September 6, 2006

...Learn TDD with Codemanship

Agile Touring

It's a rainy morning up here in the Lake District, and I'm confined to base for a while - hoping that the weather will be kinder this afternoon. This gives me a few moments to reflect on the guided tour I went on yesterday, and - more importantly - what it can teach me about planning.

If you attended my workshop on Agile Governance, you'll see where I'm going with this:

A guided tour is, on face value, a very simple thing. A dozen or so tourists get on a minibus and the driver of said minibus takes them around the region, stopping at notable locations so that the tourists can get out of the bus and take pictures of each other obscurring the aforementioned location. ("And this is a picture of me blocking out Wordsworth's gravestone", and so on.) There are about a dozen locations, each taking a certain amount of time to get to from the last. And at each location a certain amount of time is needed to take it all in: usually just enough time to stand in front of it and wave at a camera.

There are considerably less variables in a guided tour than there are in, say, a software project. So they should be easy to plan in advance, yes? No need for agility here, surely?

Luckily there is actually enough complexity in a guided tour to warrant - ney, to insist on - the use of adaptive planning techniques like the ones we explored in the workshop. Add the weather to our predictable little picture, and all of a sudden things start to look a little less predictable. Throw in the traffic, and things become even harder to predict. And as for the people - well, 10 minutes at location X might be fine for a dozen grown-ups, but you might need to allow more time if there are young children in the group. Hard to imagine as it may be, you're closer to the edge of chaos on a guided tour than you think.

So we have have our dice for our Agile Governance game. And we have our game grid: the Lake District. We could go anywhere in the region, but some locations are harder to get to from certain locations than others, and are therefore riskier options.
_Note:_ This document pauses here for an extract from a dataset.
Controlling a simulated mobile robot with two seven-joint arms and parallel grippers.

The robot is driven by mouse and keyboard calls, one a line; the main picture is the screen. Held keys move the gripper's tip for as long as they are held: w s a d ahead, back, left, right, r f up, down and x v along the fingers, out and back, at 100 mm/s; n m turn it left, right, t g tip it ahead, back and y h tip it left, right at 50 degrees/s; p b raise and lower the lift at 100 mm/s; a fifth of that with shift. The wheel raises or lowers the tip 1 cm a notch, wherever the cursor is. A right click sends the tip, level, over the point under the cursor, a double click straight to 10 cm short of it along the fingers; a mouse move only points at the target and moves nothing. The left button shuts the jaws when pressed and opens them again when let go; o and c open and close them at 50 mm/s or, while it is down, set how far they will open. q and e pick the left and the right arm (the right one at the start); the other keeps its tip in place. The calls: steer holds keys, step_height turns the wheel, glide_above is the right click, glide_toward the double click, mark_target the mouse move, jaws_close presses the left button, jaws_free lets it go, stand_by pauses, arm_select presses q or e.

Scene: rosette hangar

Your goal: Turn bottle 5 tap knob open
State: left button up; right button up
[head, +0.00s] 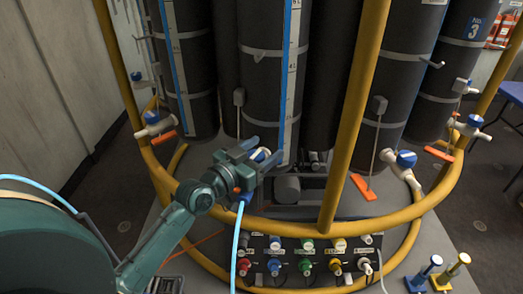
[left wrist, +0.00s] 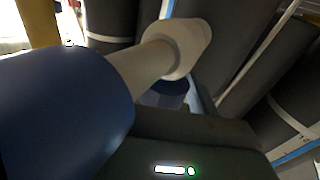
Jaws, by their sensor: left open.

At the same time, some locations are much more beautiful or interesting than others. This represents the value in each square in our game grid.

In our Agile Tour, we assign relative value to each location based on how much we want to see it, and we assign relative difficulty based on how difficult the location is to get to from the previous location we plan to stop at. This might be measured as distance, but could also factor in traffic, weather/road conditions and other elements that might make the location harder to get to. We earn value by getting a good photograph at each location. We won't know for sure how well we've done, then, until we get home and can examine our photos in enough detail to see how they really came out.

I've blogged before about photography, and how it's a game of odds - just like touring and software development. If you're a fairly weak photographer like me, then the trick is to take as many pictures as you can to increase the odds of catching a good one. On a day trip like yesterday's, adaptive planning is even more important because you have limited battery life and limited disk space for images. You have to keep a close eye on how much of these resources you're using up throughout the day, and then temper your worst David Bailey excesses at one location if you think a better location is coming up.

So when we do our Agile Tour, we throw the dice until we arrive at our next destination. Then we throw the dice again as many times as we can afford to better ensure we get the photograph we need. And then we move on to the next destination. And, if the weather or the traffic or any other of a million variables changes, our next destination might not be the one we had originally planned. Yesterday I believe we skipped a couple of locations from the plan, and the driver threw in a couple of extra locations that he knew some of the older women in our group had been asking about.

Essentially, it's the same game. Once you've stripped away all the extraneous detail that makes one problem about guided tours and another about developing software, we see the same patterns and the same strategies being successfully applied. Except, of course, that so few people actually apply them. Tour guides tend to save the best locations for last, and on the few tours I've been on I've experienced a last-minute rush to get through the final locations - leaving less time to enjoy them, and more crucially - given the aim of the game - less time to get a good photo. I've also run out of battery power on every guided tour I've been on and ended up unable to take any pictures of the final location(s).

The critical property of sortedness can help us measure the effectiveness of our plans, whether they're for guided tours or for software projects. Sortnedness is a measure of the extent to which the highest value, least risk items are scheduled earlier in the plan. It gives a relative indication of the likelihood of value being delivered with limited time and/or resources.

The rain seems to have stopped, so here's one final note before I get back to the serious business of being on holiday (and boy, is it hard work?!):

There's one further analogy I can draw between guided tours and software development, which is refactoring. Yesterday it was quite rainy and grey, and a lot of pictures came out a bit washed out and slightly overexposed. This can be fixed, though. A bit of tinkering in Photoshop and they'll look just as good as the others. A programmer might apply an automated refactoring like "extract class", and a photographer might apply an automated refactoring like "adjust contrast". I can also crop and cut images down to frame more pleasing compositions - another kind of image refactoring. I can even apply more sophisticated refactorings like filters and image effects to touch up the pictures - removing the odd stray tourist, for example. This gives refactoring a more well-defined and more generally applicable role to play in adaptive planning, as it effectively widens the goalposts on how good an image (or code) needs to be to be capable of satisfying the requirements - after a few extra tweaks.